Back then, I had so much self confidence in myself. But because of bullying, that self confidence went away. I used to know how to fight back, and how to defend myself. 

Just a few months ago, I was told that I should go die and kill myself. This wasn't the first time this happened to me. It's happened on the internet, and verbally from on of my team mates in my school's color guard team. Of course, this affected me very much, and it came to the point where I would shut everyone out. I wouldn't answer my text messages, and I wouldn't be social with anyone. I would stay in the library and study, instead of eating lunch with my friends, like I usually do. 

Also, I would get bullied for liking my favorite artists such as One Direction. People would make fun of the collage I made for my binder, and they would call me stupid, and that I don't know real music. No one knew that one simple song that they sang, saved me from hurting myself.

"You never loved yourself half as much as I love you. And you never treat yourself right, darling, but I want you to. If i let you know I'm here for you, then maybe you'll love yourself like I love you." -Little Things by One Direction. 

That simple line changed my ways of thinking about myself. 

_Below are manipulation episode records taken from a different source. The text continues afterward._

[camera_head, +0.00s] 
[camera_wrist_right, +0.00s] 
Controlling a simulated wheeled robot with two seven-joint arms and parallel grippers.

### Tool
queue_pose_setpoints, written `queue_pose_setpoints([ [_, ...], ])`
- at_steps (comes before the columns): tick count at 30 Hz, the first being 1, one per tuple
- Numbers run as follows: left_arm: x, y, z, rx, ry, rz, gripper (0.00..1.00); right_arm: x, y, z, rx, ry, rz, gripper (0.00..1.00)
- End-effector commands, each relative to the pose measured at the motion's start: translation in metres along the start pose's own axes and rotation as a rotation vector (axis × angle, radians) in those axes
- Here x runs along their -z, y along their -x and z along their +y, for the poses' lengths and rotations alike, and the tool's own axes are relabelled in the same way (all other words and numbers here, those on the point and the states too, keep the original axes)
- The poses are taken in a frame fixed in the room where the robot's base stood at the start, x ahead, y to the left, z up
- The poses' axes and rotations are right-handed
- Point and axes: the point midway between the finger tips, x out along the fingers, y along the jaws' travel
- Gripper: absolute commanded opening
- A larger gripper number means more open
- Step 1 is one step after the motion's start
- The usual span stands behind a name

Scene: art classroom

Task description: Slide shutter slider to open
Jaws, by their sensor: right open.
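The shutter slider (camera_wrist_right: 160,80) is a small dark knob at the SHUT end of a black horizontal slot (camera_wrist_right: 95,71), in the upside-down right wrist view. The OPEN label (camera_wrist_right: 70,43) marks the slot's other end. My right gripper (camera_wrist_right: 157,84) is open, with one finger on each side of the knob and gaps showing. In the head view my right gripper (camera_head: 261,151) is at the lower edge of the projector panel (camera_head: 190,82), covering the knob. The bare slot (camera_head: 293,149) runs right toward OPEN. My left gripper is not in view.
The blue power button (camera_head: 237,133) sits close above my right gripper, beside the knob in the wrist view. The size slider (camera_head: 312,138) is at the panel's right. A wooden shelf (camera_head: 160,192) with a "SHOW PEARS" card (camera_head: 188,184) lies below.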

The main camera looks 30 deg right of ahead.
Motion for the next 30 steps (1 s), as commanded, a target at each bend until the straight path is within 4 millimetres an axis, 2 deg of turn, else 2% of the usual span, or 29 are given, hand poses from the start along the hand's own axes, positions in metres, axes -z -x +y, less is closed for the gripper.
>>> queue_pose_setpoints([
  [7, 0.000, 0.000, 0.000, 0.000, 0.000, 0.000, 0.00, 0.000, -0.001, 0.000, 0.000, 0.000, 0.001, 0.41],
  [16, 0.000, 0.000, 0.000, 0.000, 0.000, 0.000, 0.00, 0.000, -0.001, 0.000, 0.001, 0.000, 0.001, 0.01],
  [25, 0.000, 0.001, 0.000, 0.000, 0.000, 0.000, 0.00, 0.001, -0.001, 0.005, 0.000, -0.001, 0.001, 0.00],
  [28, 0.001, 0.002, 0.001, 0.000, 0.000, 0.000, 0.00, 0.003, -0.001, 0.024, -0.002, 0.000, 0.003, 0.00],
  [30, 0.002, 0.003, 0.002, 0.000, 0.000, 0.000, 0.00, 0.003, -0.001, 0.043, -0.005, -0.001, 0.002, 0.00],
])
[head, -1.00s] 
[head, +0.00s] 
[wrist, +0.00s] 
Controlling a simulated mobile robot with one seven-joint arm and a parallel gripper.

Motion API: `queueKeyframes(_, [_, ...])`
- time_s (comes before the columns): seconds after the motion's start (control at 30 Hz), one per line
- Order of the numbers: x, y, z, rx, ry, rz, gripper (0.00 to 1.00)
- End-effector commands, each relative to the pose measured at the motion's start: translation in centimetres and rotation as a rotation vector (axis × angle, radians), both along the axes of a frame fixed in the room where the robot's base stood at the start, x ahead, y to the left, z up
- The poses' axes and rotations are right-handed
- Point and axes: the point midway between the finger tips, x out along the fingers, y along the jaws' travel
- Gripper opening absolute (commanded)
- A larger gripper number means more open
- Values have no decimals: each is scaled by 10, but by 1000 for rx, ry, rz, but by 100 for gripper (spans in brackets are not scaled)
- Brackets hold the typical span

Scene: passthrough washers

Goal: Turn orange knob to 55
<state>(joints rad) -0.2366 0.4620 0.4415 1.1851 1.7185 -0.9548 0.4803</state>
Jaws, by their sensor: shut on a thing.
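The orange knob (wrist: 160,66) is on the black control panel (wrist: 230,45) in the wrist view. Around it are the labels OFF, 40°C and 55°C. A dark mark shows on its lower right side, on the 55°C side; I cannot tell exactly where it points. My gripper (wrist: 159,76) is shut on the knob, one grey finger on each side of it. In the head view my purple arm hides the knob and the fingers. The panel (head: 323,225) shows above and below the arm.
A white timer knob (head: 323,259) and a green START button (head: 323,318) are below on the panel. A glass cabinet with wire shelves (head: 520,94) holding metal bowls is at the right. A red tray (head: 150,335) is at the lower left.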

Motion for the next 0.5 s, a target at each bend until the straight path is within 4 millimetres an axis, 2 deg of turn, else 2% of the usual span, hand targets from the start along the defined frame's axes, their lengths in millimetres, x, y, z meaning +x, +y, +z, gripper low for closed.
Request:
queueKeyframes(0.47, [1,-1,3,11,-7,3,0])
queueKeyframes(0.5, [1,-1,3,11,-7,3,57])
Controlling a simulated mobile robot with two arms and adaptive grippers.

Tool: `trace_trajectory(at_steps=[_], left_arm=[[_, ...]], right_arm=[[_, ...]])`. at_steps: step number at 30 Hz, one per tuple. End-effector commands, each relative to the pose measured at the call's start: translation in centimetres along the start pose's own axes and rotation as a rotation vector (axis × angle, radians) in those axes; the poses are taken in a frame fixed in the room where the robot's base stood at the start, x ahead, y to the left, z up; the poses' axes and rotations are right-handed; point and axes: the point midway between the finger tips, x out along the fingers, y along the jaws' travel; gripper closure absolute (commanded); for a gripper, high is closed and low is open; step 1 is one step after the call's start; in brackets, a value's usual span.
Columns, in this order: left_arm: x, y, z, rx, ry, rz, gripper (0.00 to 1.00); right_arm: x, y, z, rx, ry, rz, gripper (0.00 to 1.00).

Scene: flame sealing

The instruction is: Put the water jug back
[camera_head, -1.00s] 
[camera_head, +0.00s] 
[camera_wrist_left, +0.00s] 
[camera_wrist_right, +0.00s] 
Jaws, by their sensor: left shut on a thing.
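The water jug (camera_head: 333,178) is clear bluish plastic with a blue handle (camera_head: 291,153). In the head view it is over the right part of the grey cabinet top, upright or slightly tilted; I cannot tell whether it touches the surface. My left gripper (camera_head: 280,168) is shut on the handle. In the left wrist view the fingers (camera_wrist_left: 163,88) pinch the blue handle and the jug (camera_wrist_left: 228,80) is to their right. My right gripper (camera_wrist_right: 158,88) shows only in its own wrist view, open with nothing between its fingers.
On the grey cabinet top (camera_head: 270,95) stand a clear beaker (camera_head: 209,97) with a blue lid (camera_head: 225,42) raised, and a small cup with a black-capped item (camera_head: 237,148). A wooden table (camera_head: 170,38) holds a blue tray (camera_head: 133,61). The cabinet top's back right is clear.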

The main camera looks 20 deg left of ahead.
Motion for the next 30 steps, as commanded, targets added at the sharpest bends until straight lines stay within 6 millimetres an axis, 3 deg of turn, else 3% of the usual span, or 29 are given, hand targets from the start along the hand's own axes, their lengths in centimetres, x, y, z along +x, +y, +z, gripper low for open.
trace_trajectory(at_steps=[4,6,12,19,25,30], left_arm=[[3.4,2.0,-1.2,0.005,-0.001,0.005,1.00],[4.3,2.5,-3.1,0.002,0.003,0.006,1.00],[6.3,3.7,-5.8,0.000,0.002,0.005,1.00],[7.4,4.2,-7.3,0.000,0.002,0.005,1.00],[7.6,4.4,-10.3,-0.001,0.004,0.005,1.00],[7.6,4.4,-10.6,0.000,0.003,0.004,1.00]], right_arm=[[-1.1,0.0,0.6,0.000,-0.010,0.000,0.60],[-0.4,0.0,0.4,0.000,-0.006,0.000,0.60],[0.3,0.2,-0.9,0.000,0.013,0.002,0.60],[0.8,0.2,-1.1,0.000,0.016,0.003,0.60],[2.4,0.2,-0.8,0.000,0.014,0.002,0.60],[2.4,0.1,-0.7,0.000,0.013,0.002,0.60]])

Because of them, I was able to see myself differently, and finally see that I'm beautiful, just the way I am.

Whenever people made fun of me because of it, I would break down inside, knowing that they saved me from treating myself wrong. 

I made it through these obstacles because I had the right friends, and a supportive family. Most importantly, I opened my heart to God, and he revealed so many good things about me that I haven't seen before. I am proud to say that "I can do all things through Christ who strengthens me." Philippians 4:13.